● **Required work**
Quote word for word from the line holding "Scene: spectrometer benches" to the last line below, including both, and omit any pictures.

[BEGIN Supplied material]

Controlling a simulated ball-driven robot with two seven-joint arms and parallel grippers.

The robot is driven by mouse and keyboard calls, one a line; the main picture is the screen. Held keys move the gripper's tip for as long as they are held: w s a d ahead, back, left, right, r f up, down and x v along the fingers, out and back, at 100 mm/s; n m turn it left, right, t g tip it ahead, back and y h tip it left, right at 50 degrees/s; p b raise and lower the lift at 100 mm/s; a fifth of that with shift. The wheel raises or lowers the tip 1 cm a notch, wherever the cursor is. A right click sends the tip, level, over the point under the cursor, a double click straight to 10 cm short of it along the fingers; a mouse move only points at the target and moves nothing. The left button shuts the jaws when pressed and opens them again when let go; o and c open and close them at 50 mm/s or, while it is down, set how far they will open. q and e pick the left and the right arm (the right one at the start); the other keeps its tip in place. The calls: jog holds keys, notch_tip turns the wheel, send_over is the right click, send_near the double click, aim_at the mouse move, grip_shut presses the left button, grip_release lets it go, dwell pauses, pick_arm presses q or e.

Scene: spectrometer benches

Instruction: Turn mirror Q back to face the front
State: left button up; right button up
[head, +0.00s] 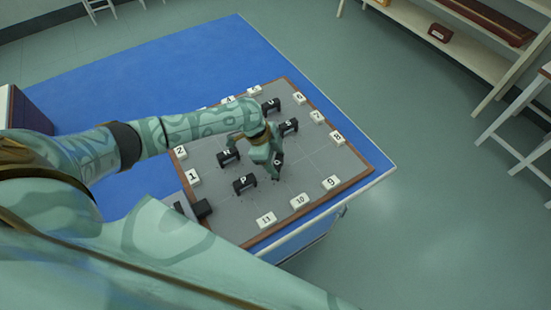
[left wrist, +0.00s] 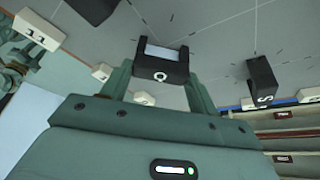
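Mirror Q is a small black bracket with a pale reflective face and a white round Q label. In the left wrist view mirror Q (left wrist: 161,68) sits between the two fingers of my left gripper (left wrist: 160,82), which meet its two ends with no clear gap. In the head view mirror Q (head: 278,160) is partly hidden by my left gripper (head: 268,155), which reaches down over the grey board (head: 222,205). Mirror Q appears to stand on the board.
Black mirrors P (head: 245,182), R (head: 228,156), S (head: 289,126) and U (head: 271,104) stand around the gripper. White numbered blocks, such as block 9 (head: 331,182) and block 1 (head: 193,176), line the board's edge.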

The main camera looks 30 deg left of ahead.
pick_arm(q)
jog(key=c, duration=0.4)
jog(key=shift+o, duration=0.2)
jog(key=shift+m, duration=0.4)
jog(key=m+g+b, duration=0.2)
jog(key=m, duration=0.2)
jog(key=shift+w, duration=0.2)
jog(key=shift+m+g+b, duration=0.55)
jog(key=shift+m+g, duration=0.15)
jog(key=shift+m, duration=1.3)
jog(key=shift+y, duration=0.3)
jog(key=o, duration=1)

[END Supplied material]

● **Answer to this task**
Scene: spectrometer benches

Instruction: Turn mirror Q back to face the front
State: left button up; right button up
[head, +0.00s] 
[left wrist, +0.00s] 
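Mirror Q is a small black bracket with a pale reflective face and a white round Q label. In the left wrist view mirror Q (left wrist: 161,68) sits between the two fingers of my left gripper (left wrist: 160,82), which meet its two ends with no clear gap. In the head view mirror Q (head: 278,160) is partly hidden by my left gripper (head: 268,155), which reaches down over the grey board (head: 222,205). Mirror Q appears to stand on the board.
Black mirrors P (head: 245,182), R (head: 228,156), S (head: 289,126) and U (head: 271,104) stand around the gripper. White numbered blocks, such as block 9 (head: 331,182) and block 1 (head: 193,176), line the board's edge.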

The main camera looks 30 deg left of ahead.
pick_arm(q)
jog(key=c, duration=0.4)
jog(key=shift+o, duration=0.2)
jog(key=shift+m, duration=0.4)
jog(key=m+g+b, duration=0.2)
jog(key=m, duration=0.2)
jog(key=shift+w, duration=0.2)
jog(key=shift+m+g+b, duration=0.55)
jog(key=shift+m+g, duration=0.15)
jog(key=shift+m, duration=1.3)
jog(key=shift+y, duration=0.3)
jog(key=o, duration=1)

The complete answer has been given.